_Task directions_
Copy out the data below from the line containing "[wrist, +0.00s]" to the line containing "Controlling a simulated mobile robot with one", both lines included, with all images left out.

_Records supplied_
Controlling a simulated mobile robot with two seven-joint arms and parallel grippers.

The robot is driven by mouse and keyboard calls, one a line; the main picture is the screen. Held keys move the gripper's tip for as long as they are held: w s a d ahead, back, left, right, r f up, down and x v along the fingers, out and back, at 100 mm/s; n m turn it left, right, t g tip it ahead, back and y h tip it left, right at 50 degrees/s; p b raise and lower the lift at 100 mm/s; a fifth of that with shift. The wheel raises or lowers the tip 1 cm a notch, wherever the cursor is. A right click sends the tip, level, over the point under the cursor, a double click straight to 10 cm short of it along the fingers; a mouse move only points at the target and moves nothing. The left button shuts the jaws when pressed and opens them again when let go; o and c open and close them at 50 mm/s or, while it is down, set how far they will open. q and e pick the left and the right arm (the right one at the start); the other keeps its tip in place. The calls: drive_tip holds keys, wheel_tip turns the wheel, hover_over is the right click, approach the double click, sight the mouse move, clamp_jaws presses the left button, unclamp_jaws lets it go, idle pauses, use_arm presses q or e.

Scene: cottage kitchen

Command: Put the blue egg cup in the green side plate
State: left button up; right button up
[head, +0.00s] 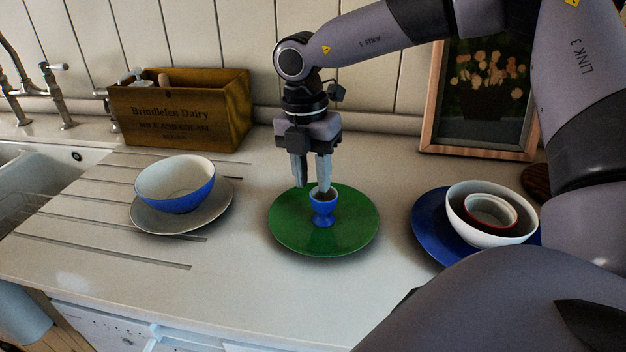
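The blue egg cup (323,210) is upright in the head view and appears to stand on the green side plate (290,234), near its middle. The plate lies flat on the pale worktop. My right gripper (311,188) points down at the cup, with a gap between its fingers. One fingertip is at the cup's rim; whether it is inside or behind the rim is hard to tell. The other fingertip is to the left, apart from the cup. My left gripper is not in view.
At left, a blue-and-white bowl (182,195) sits on a grey plate (221,206). At right, a white bowl (463,222) holding a smaller one sits on a blue plate (428,230). A wooden crate (183,122) and framed picture (483,142) stand behind. The front worktop is clear.

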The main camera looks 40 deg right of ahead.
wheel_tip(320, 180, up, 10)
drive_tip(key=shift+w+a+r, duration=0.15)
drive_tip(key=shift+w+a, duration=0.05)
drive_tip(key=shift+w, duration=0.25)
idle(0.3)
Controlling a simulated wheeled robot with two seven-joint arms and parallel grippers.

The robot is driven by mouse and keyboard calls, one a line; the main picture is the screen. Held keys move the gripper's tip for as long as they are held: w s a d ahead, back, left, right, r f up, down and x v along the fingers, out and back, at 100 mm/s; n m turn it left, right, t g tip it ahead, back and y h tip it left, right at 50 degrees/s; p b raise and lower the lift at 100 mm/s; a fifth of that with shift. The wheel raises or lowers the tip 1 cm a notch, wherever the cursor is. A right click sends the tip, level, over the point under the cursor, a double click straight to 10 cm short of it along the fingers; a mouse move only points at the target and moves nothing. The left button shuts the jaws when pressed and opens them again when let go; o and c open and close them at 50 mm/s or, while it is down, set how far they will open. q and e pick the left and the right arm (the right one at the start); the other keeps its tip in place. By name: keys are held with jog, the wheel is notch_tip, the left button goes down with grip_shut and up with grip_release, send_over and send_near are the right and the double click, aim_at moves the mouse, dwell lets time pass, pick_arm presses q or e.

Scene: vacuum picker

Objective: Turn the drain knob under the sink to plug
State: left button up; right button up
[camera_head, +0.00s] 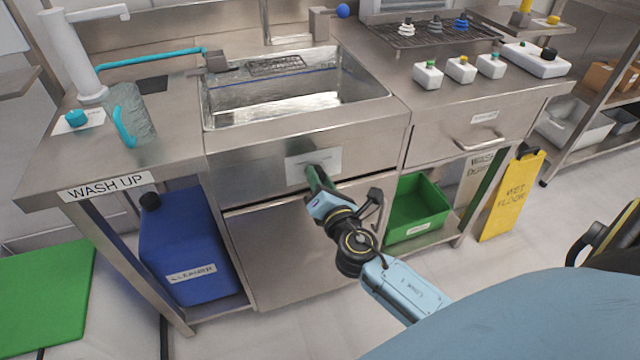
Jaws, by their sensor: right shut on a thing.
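The steel sink (330,95) is set in the counter, with a flat front panel (250,165) below it. A pale label plate (297,170) is on that panel. My right gripper (314,176) reaches up from the lower right to the panel at this plate. It is shut on something there, which I take to be the drain knob. The knob itself is hidden behind the fingers, so I cannot tell which way it points. The plate's lettering is too small to read. My left gripper is not in view.
A blue cleaner canister (185,245) stands below the counter at left. A green bin (417,208) sits on the low shelf right of my gripper. A yellow wet floor sign (511,197) stands farther right. A drawer handle (473,140) juts out at right.

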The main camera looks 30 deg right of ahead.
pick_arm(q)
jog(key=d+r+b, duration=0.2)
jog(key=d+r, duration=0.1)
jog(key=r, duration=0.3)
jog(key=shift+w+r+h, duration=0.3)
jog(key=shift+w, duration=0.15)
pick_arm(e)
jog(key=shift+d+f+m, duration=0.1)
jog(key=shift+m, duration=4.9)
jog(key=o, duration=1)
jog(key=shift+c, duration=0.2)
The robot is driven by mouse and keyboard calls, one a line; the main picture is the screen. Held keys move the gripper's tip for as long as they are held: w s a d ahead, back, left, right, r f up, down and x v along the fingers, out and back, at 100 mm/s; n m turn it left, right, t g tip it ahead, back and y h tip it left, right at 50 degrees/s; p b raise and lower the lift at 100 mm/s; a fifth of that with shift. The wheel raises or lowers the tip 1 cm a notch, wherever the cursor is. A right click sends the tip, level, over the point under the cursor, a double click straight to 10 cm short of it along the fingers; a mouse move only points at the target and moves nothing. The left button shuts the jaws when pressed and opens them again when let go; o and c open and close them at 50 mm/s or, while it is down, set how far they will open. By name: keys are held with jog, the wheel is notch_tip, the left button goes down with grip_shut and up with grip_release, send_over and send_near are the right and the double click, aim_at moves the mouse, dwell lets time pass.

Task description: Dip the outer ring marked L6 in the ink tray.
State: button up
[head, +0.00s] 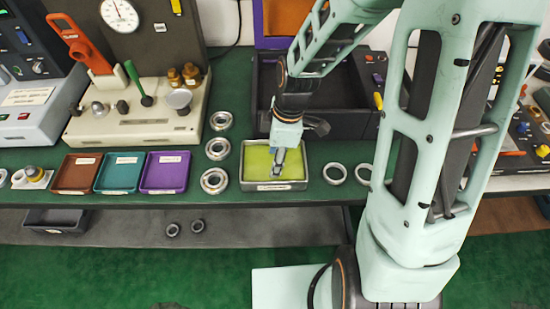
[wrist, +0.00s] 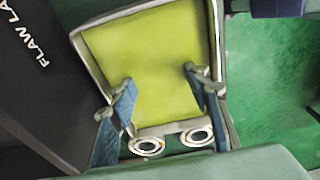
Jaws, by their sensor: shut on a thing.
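The ink tray (head: 300,184) is a grey, rectangular tray on the green bench, filled with yellow-green ink (head: 292,166). It also fills the middle of the wrist view (wrist: 226,60). My gripper (head: 279,167) points down over the ink, its fingertips low and inside the tray's outline. In the wrist view my gripper (wrist: 158,76) shows two fingers apart with yellow-green ink behind them. It is shut on a thing, but I cannot make out the held ring or any L6 mark. I cannot tell whether the fingertips touch the ink.
Several bearing rings (head: 214,181) stand in a column left of the tray. Two thin rings (head: 335,173) (head: 363,174) lie to its right, near my arm. Purple (head: 172,173), teal (head: 119,174) and brown (head: 77,174) trays sit further left. A dark case (head: 345,110) stands behind the ink tray.

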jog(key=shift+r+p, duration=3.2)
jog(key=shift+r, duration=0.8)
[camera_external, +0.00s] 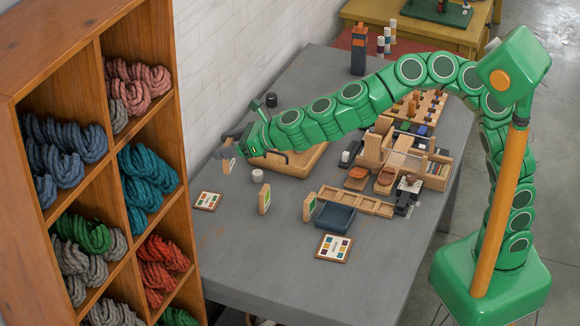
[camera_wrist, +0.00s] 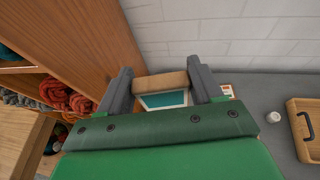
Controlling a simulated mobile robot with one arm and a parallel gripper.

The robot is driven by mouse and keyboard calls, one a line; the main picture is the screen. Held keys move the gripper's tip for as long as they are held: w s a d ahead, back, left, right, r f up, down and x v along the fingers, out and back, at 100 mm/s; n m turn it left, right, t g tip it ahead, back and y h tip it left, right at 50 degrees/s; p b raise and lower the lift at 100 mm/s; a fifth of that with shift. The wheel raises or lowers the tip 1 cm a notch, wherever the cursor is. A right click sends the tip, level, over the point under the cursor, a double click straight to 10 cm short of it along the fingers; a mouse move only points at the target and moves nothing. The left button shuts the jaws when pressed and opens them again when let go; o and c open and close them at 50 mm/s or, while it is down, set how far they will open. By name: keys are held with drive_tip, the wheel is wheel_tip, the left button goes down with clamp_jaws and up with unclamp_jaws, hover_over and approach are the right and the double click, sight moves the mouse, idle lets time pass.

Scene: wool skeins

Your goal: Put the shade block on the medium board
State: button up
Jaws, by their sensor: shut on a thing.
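My gripper (camera_external: 228,152) is shut on a small wooden block (camera_external: 229,165), held up at the left end of the grey table near the wall. In the wrist view the block (camera_wrist: 160,82) sits between the two dark fingers (camera_wrist: 161,90), with a pale-framed teal face. Two flat boards with coloured squares lie on the table: one (camera_external: 207,201) at the left, near the shelf, and a larger one (camera_external: 334,248) at the front. I cannot tell which is the medium board. Part of a coloured board (camera_wrist: 227,91) shows beside the right finger in the wrist view.
Two similar blocks stand upright on the table, one (camera_external: 264,199) left of another (camera_external: 309,207). A blue-grey tray (camera_external: 335,217), a white round pot (camera_external: 257,176) and a wooden tray with a dark handle (camera_external: 291,164) are nearby. A wool shelf (camera_external: 105,182) rises at the left.

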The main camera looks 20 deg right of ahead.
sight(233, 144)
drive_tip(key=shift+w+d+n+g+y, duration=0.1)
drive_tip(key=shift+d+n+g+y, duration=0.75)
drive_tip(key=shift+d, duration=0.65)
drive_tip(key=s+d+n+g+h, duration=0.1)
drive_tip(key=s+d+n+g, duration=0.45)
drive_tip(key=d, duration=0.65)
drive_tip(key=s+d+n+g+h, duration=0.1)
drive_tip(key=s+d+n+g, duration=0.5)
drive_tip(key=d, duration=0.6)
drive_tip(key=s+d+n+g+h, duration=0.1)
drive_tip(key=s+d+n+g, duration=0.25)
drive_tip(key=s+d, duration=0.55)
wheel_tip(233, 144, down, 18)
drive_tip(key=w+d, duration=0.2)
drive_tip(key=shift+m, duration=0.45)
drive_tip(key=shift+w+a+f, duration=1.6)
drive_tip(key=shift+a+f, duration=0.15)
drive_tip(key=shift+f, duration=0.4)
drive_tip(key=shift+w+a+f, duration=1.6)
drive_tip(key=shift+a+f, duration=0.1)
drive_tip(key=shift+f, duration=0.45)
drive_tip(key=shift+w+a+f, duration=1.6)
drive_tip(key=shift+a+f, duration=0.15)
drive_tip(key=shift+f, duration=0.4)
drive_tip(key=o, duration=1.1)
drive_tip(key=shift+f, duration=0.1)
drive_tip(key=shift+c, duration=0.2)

_Written answer_
[wrist, +0.00s] 
Jaws, by their sensor: shut on a thing.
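The ink tray (head: 300,184) is a grey, rectangular tray on the green bench, filled with yellow-green ink (head: 292,166). It also fills the middle of the wrist view (wrist: 226,60). My gripper (head: 279,167) points down over the ink, its fingertips low and inside the tray's outline. In the wrist view my gripper (wrist: 158,76) shows two fingers apart with yellow-green ink behind them. It is shut on a thing, but I cannot make out the held ring or any L6 mark. I cannot tell whether the fingertips touch the ink.
Several bearing rings (head: 214,181) stand in a column left of the tray. Two thin rings (head: 335,173) (head: 363,174) lie to its right, near my arm. Purple (head: 172,173), teal (head: 119,174) and brown (head: 77,174) trays sit further left. A dark case (head: 345,110) stands behind the ink tray.

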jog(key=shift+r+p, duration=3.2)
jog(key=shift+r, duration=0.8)
[camera_external, +0.00s] 
[camera_wrist, +0.00s] 
Controlling a simulated mobile robot with one arm and a parallel gripper.

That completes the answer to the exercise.